EXERCISE BRIEF
Can you give all the records again without altering a single character?

STORED RECORDS

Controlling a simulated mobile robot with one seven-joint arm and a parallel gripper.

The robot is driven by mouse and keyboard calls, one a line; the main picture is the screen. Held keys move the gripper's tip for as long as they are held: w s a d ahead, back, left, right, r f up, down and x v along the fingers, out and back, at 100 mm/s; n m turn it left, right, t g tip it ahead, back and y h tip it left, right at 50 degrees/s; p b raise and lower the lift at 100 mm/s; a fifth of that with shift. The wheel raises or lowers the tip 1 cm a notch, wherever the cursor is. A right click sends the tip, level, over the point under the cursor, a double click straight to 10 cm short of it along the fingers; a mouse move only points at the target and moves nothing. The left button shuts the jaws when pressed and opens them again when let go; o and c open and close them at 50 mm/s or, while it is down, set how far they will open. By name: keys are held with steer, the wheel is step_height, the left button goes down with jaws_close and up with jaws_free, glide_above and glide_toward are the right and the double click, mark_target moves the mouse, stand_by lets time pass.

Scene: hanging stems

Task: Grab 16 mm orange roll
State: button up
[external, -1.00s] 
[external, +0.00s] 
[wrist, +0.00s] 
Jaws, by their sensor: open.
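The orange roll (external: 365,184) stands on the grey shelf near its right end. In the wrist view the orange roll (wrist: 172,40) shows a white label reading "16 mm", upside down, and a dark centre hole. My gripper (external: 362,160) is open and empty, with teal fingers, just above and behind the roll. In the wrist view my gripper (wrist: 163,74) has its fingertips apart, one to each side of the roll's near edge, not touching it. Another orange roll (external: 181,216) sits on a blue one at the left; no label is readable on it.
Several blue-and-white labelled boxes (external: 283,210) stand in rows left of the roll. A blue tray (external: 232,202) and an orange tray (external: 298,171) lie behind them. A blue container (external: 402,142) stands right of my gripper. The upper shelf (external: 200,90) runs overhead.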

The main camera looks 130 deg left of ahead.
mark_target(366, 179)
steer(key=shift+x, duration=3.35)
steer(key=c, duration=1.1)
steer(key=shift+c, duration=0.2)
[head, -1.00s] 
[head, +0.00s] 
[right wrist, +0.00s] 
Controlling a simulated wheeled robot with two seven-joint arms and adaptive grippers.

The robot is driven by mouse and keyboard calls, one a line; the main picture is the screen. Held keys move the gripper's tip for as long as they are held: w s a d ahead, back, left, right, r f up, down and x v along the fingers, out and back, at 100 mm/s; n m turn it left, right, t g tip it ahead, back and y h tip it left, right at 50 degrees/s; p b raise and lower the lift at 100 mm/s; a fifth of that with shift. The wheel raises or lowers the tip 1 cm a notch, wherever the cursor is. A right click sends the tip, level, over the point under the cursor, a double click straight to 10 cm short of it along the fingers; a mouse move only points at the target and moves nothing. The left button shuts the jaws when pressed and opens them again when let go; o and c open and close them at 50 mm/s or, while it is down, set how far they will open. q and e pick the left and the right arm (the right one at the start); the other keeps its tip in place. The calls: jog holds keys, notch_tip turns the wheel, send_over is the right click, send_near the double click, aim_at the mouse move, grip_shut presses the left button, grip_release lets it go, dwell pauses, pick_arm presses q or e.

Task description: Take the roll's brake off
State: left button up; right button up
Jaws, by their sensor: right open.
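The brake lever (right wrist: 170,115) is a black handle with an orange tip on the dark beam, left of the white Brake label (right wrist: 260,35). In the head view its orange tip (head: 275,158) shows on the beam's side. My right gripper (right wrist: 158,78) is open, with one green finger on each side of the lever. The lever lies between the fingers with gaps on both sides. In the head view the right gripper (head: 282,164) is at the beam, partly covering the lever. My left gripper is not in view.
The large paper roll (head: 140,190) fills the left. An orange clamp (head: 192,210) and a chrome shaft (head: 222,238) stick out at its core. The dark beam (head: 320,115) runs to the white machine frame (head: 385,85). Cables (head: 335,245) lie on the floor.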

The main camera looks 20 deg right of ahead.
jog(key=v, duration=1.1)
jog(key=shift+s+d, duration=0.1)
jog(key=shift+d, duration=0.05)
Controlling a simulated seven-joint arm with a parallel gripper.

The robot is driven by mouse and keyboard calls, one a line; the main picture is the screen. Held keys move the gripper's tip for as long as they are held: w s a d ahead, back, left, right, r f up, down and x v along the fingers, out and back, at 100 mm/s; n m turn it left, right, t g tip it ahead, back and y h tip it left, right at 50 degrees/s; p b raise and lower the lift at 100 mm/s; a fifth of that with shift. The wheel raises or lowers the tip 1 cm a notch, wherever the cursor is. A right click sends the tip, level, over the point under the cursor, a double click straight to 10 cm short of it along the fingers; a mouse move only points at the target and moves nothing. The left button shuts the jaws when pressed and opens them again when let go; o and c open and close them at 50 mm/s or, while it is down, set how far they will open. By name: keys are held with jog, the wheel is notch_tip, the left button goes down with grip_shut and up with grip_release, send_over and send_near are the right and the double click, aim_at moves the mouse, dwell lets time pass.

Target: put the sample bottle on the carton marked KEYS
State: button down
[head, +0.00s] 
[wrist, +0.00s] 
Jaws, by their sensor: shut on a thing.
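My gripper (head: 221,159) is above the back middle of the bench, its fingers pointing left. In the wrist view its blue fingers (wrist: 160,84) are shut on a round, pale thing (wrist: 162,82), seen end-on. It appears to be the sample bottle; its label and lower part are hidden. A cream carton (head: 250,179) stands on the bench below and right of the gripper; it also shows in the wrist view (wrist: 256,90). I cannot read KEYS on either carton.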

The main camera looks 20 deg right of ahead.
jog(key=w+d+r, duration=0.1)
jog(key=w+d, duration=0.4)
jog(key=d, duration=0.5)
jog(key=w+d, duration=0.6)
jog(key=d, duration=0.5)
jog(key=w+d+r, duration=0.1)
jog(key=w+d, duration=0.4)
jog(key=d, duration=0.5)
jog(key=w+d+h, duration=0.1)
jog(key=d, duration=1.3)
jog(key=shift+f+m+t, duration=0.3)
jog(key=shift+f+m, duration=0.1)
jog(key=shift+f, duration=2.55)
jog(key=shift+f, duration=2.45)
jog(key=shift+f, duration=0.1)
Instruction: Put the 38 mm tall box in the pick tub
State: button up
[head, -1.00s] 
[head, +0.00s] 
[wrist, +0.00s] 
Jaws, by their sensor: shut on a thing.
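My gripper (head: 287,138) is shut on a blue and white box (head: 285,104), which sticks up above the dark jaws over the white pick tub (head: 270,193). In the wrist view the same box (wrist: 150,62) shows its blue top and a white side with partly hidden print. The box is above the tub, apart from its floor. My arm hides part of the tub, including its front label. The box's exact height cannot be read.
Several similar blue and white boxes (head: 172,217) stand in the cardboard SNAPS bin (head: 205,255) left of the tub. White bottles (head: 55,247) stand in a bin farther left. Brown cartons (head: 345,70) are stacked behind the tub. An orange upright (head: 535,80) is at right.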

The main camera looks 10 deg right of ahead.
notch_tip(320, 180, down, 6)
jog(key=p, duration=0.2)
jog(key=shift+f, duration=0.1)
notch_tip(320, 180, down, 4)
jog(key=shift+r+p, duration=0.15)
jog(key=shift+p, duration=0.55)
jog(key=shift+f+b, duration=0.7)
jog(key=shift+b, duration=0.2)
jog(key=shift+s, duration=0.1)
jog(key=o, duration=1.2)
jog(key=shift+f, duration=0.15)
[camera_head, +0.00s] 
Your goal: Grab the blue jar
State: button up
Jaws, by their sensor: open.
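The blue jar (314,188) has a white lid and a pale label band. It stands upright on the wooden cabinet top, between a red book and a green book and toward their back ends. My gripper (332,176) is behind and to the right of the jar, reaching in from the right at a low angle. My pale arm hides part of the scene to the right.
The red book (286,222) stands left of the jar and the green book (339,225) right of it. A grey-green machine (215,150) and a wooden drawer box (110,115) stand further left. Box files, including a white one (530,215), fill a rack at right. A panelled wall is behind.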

EXERCISE OUTPUT
Controlling a simulated mobile robot with one seven-joint arm and a parallel gripper.

The robot is driven by mouse and keyboard calls, one a line; the main picture is the screen. Held keys move the gripper's tip for as long as they are held: w s a d ahead, back, left, right, r f up, down and x v along the fingers, out and back, at 100 mm/s; n m turn it left, right, t g tip it ahead, back and y h tip it left, right at 50 degrees/s; p b raise and lower the lift at 100 mm/s; a fifth of that with shift. The wheel raises or lowers the tip 1 cm a notch, wherever the cursor is. A right click sends the tip, level, over the point under the cursor, a double click straight to 10 cm short of it along the fingers; a mouse move only points at the target and moves nothing. The left button shuts the jaws when pressed and opens them again when let go; o and c open and close them at 50 mm/s or, while it is down, set how far they will open. By name: keys are held with steer, the wheel is step_height, the left button goes down with jaws_close and up with jaws_free, glide_above and glide_toward are the right and the double click, mark_target moves the mouse, stand_by lets time pass.

Scene: hanging stems

Task: Grab 16 mm orange roll
State: button up
[external, -1.00s] 
[external, +0.00s] 
[wrist, +0.00s] 
Jaws, by their sensor: open.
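The orange roll (external: 365,184) stands on the grey shelf near its right end. In the wrist view the orange roll (wrist: 172,40) shows a white label reading "16 mm", upside down, and a dark centre hole. My gripper (external: 362,160) is open and empty, with teal fingers, just above and behind the roll. In the wrist view my gripper (wrist: 163,74) has its fingertips apart, one to each side of the roll's near edge, not touching it. Another orange roll (external: 181,216) sits on a blue one at the left; no label is readable on it.
Several blue-and-white labelled boxes (external: 283,210) stand in rows left of the roll. A blue tray (external: 232,202) and an orange tray (external: 298,171) lie behind them. A blue container (external: 402,142) stands right of my gripper. The upper shelf (external: 200,90) runs overhead.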

The main camera looks 130 deg left of ahead.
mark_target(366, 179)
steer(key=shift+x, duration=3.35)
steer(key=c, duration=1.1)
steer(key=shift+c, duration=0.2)
[head, -1.00s] 
[head, +0.00s] 
[right wrist, +0.00s] 
Controlling a simulated wheeled robot with two seven-joint arms and adaptive grippers.

The robot is driven by mouse and keyboard calls, one a line; the main picture is the screen. Held keys move the gripper's tip for as long as they are held: w s a d ahead, back, left, right, r f up, down and x v along the fingers, out and back, at 100 mm/s; n m turn it left, right, t g tip it ahead, back and y h tip it left, right at 50 degrees/s; p b raise and lower the lift at 100 mm/s; a fifth of that with shift. The wheel raises or lowers the tip 1 cm a notch, wherever the cursor is. A right click sends the tip, level, over the point under the cursor, a double click straight to 10 cm short of it along the fingers; a mouse move only points at the target and moves nothing. The left button shuts the jaws when pressed and opens them again when let go; o and c open and close them at 50 mm/s or, while it is down, set how far they will open. q and e pick the left and the right arm (the right one at the start); the other keeps its tip in place. The calls: jog holds keys, notch_tip turns the wheel, send_over is the right click, send_near the double click, aim_at the mouse move, grip_shut presses the left button, grip_release lets it go, dwell pauses, pick_arm presses q or e.

Task description: Take the roll's brake off
State: left button up; right button up
Jaws, by their sensor: right open.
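The brake lever (right wrist: 170,115) is a black handle with an orange tip on the dark beam, left of the white Brake label (right wrist: 260,35). In the head view its orange tip (head: 275,158) shows on the beam's side. My right gripper (right wrist: 158,78) is open, with one green finger on each side of the lever. The lever lies between the fingers with gaps on both sides. In the head view the right gripper (head: 282,164) is at the beam, partly covering the lever. My left gripper is not in view.
The large paper roll (head: 140,190) fills the left. An orange clamp (head: 192,210) and a chrome shaft (head: 222,238) stick out at its core. The dark beam (head: 320,115) runs to the white machine frame (head: 385,85). Cables (head: 335,245) lie on the floor.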

The main camera looks 20 deg right of ahead.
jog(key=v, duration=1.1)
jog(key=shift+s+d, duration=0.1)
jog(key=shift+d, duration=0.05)
Controlling a simulated seven-joint arm with a parallel gripper.

The robot is driven by mouse and keyboard calls, one a line; the main picture is the screen. Held keys move the gripper's tip for as long as they are held: w s a d ahead, back, left, right, r f up, down and x v along the fingers, out and back, at 100 mm/s; n m turn it left, right, t g tip it ahead, back and y h tip it left, right at 50 degrees/s; p b raise and lower the lift at 100 mm/s; a fifth of that with shift. The wheel raises or lowers the tip 1 cm a notch, wherever the cursor is. A right click sends the tip, level, over the point under the cursor, a double click straight to 10 cm short of it along the fingers; a mouse move only points at the target and moves nothing. The left button shuts the jaws when pressed and opens them again when let go; o and c open and close them at 50 mm/s or, while it is down, set how far they will open. By name: keys are held with jog, the wheel is notch_tip, the left button goes down with grip_shut and up with grip_release, send_over and send_near are the right and the double click, aim_at moves the mouse, dwell lets time pass.

Target: put the sample bottle on the carton marked KEYS
State: button down
[head, +0.00s] 
[wrist, +0.00s] 
Jaws, by their sensor: shut on a thing.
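My gripper (head: 221,159) is above the back middle of the bench, its fingers pointing left. In the wrist view its blue fingers (wrist: 160,84) are shut on a round, pale thing (wrist: 162,82), seen end-on. It appears to be the sample bottle; its label and lower part are hidden. A cream carton (head: 250,179) stands on the bench below and right of the gripper; it also shows in the wrist view (wrist: 256,90). I cannot read KEYS on either carton.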

The main camera looks 20 deg right of ahead.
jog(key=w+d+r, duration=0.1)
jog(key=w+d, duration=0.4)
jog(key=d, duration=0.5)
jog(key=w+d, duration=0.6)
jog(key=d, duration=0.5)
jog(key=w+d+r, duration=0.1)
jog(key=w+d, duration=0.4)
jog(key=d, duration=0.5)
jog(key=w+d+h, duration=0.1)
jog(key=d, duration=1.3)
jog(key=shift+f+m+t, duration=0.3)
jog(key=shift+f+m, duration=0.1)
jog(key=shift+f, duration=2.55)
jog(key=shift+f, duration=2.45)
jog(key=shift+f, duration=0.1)
Instruction: Put the 38 mm tall box in the pick tub
State: button up
[head, -1.00s] 
[head, +0.00s] 
[wrist, +0.00s] 
Jaws, by their sensor: shut on a thing.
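My gripper (head: 287,138) is shut on a blue and white box (head: 285,104), which sticks up above the dark jaws over the white pick tub (head: 270,193). In the wrist view the same box (wrist: 150,62) shows its blue top and a white side with partly hidden print. The box is above the tub, apart from its floor. My arm hides part of the tub, including its front label. The box's exact height cannot be read.
Several similar blue and white boxes (head: 172,217) stand in the cardboard SNAPS bin (head: 205,255) left of the tub. White bottles (head: 55,247) stand in a bin farther left. Brown cartons (head: 345,70) are stacked behind the tub. An orange upright (head: 535,80) is at right.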

The main camera looks 10 deg right of ahead.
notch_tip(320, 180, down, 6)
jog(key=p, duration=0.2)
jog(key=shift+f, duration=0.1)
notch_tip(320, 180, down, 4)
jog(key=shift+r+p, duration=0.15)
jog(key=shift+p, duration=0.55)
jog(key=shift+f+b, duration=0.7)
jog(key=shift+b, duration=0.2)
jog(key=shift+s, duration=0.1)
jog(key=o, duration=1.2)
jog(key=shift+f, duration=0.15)
[camera_head, +0.00s] 
Your goal: Grab the blue jar
State: button up
Jaws, by their sensor: open.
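The blue jar (314,188) has a white lid and a pale label band. It stands upright on the wooden cabinet top, between a red book and a green book and toward their back ends. My gripper (332,176) is behind and to the right of the jar, reaching in from the right at a low angle. My pale arm hides part of the scene to the right.
The red book (286,222) stands left of the jar and the green book (339,225) right of it. A grey-green machine (215,150) and a wooden drawer box (110,115) stand further left. Box files, including a white one (530,215), fill a rack at right. A panelled wall is behind.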

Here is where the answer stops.